▸ REQUIREMENT
Beginning with the line that contains "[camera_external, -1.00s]", reproduce the remaining lines of the material exactly, up to and including the last one, but no pictures.

▸ SUPPLIED MATERIAL

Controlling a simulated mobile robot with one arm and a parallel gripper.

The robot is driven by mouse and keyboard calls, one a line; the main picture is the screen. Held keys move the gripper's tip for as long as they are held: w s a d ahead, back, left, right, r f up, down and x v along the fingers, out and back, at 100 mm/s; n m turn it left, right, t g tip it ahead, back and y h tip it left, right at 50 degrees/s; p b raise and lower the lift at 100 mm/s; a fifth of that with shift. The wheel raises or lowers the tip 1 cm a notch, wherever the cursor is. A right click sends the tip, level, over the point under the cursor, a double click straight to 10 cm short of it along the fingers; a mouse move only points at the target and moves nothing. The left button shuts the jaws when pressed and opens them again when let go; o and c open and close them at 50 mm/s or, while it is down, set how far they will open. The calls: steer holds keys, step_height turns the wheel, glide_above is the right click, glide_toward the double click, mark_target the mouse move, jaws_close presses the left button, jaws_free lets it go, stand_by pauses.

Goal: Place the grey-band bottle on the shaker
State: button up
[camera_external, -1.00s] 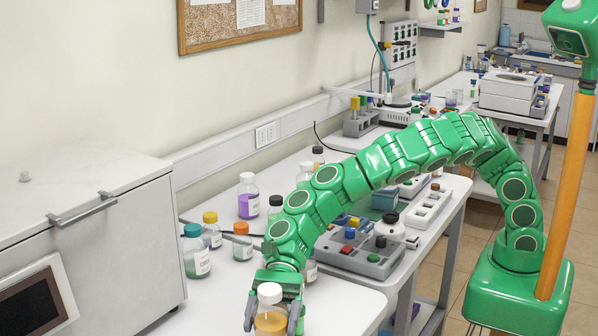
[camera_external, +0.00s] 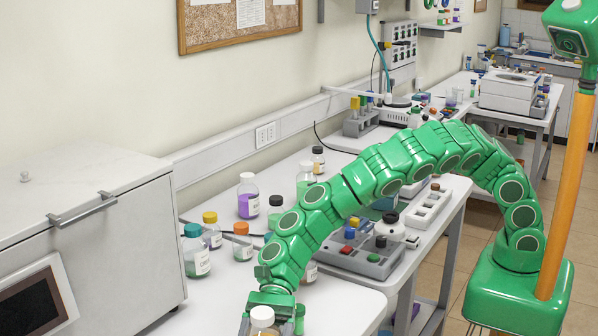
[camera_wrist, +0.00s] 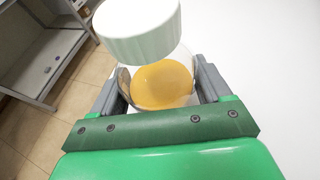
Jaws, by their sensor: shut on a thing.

▸ OUTPUT FOR THIS EXERCISE
[camera_external, -1.00s] 
[camera_external, +0.00s] 
[camera_wrist, +0.00s] 
Jaws, by their sensor: shut on a thing.

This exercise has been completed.